### Requirements
Return each line of the material verbatim.

* Begin Records shown *

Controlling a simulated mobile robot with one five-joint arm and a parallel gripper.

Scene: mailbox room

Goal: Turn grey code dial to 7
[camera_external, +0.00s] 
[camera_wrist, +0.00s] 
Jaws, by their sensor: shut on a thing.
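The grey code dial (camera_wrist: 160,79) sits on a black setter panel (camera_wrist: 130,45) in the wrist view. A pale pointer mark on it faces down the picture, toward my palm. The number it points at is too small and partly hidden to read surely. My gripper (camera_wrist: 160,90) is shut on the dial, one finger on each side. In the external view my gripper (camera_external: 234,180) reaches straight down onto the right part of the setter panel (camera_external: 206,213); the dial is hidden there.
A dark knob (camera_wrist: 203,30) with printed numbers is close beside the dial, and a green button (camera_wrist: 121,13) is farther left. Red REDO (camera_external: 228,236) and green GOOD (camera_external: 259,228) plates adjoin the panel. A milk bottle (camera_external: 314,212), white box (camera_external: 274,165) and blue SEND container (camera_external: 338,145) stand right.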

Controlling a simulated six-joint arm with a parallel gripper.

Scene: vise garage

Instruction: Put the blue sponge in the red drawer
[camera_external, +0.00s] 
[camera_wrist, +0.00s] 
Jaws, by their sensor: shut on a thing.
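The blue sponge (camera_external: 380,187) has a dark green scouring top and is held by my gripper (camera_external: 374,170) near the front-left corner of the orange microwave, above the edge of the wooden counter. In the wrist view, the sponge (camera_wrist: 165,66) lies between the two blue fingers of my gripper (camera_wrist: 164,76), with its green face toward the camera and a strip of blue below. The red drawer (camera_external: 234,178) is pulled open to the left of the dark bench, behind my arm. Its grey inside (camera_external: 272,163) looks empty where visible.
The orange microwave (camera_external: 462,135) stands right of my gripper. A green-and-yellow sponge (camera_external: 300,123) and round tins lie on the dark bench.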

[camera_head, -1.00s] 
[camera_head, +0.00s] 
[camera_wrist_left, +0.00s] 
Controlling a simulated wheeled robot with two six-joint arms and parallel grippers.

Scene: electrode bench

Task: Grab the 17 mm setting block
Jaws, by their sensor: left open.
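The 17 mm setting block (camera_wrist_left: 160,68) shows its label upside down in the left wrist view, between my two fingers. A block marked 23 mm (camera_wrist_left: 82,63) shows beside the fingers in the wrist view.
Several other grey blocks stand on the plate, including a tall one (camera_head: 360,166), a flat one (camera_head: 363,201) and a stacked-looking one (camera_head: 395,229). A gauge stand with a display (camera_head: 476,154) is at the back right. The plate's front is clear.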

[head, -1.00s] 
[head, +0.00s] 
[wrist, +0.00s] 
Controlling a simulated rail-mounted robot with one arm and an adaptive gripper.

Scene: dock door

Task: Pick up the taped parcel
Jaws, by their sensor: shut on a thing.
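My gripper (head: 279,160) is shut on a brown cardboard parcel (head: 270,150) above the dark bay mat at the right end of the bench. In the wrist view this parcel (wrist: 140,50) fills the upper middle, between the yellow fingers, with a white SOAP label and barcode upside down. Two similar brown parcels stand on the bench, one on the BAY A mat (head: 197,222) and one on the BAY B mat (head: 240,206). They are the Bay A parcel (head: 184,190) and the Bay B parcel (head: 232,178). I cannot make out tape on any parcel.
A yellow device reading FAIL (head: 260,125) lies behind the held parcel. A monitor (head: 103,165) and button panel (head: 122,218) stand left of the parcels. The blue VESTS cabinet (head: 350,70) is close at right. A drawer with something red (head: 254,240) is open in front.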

* End Records shown *

### Result of this exercise
Controlling a simulated mobile robot with one five-joint arm and a parallel gripper.

Scene: mailbox room

Goal: Turn grey code dial to 7
[camera_external, +0.00s] 
[camera_wrist, +0.00s] 
Jaws, by their sensor: shut on a thing.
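The grey code dial (camera_wrist: 160,79) sits on a black setter panel (camera_wrist: 130,45) in the wrist view. A pale pointer mark on it faces down the picture, toward my palm. The number it points at is too small and partly hidden to read surely. My gripper (camera_wrist: 160,90) is shut on the dial, one finger on each side. In the external view my gripper (camera_external: 234,180) reaches straight down onto the right part of the setter panel (camera_external: 206,213); the dial is hidden there.
A dark knob (camera_wrist: 203,30) with printed numbers is close beside the dial, and a green button (camera_wrist: 121,13) is farther left. Red REDO (camera_external: 228,236) and green GOOD (camera_external: 259,228) plates adjoin the panel. A milk bottle (camera_external: 314,212), white box (camera_external: 274,165) and blue SEND container (camera_external: 338,145) stand right.

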Controlling a simulated six-joint arm with a parallel gripper.

Scene: vise garage

Instruction: Put the blue sponge in the red drawer
[camera_external, +0.00s] 
[camera_wrist, +0.00s] 
Jaws, by their sensor: shut on a thing.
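The blue sponge (camera_external: 380,187) has a dark green scouring top and is held by my gripper (camera_external: 374,170) near the front-left corner of the orange microwave, above the edge of the wooden counter. In the wrist view, the sponge (camera_wrist: 165,66) lies between the two blue fingers of my gripper (camera_wrist: 164,76), with its green face toward the camera and a strip of blue below. The red drawer (camera_external: 234,178) is pulled open to the left of the dark bench, behind my arm. Its grey inside (camera_external: 272,163) looks empty where visible.
The orange microwave (camera_external: 462,135) stands right of my gripper. A green-and-yellow sponge (camera_external: 300,123) and round tins lie on the dark bench.

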[camera_head, -1.00s] 
[camera_head, +0.00s] 
[camera_wrist_left, +0.00s] 
Controlling a simulated wheeled robot with two six-joint arms and parallel grippers.

Scene: electrode bench

Task: Grab the 17 mm setting block
Jaws, by their sensor: left open.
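The 17 mm setting block (camera_wrist_left: 160,68) shows its label upside down in the left wrist view, between my two fingers. A block marked 23 mm (camera_wrist_left: 82,63) shows beside the fingers in the wrist view.
Several other grey blocks stand on the plate, including a tall one (camera_head: 360,166), a flat one (camera_head: 363,201) and a stacked-looking one (camera_head: 395,229). A gauge stand with a display (camera_head: 476,154) is at the back right. The plate's front is clear.

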[head, -1.00s] 
[head, +0.00s] 
[wrist, +0.00s] 
Controlling a simulated rail-mounted robot with one arm and an adaptive gripper.

Scene: dock door

Task: Pick up the taped parcel
Jaws, by their sensor: shut on a thing.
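My gripper (head: 279,160) is shut on a brown cardboard parcel (head: 270,150) above the dark bay mat at the right end of the bench. In the wrist view this parcel (wrist: 140,50) fills the upper middle, between the yellow fingers, with a white SOAP label and barcode upside down. Two similar brown parcels stand on the bench, one on the BAY A mat (head: 197,222) and one on the BAY B mat (head: 240,206). They are the Bay A parcel (head: 184,190) and the Bay B parcel (head: 232,178). I cannot make out tape on any parcel.
A yellow device reading FAIL (head: 260,125) lies behind the held parcel. A monitor (head: 103,165) and button panel (head: 122,218) stand left of the parcels. The blue VESTS cabinet (head: 350,70) is close at right. A drawer with something red (head: 254,240) is open in front.

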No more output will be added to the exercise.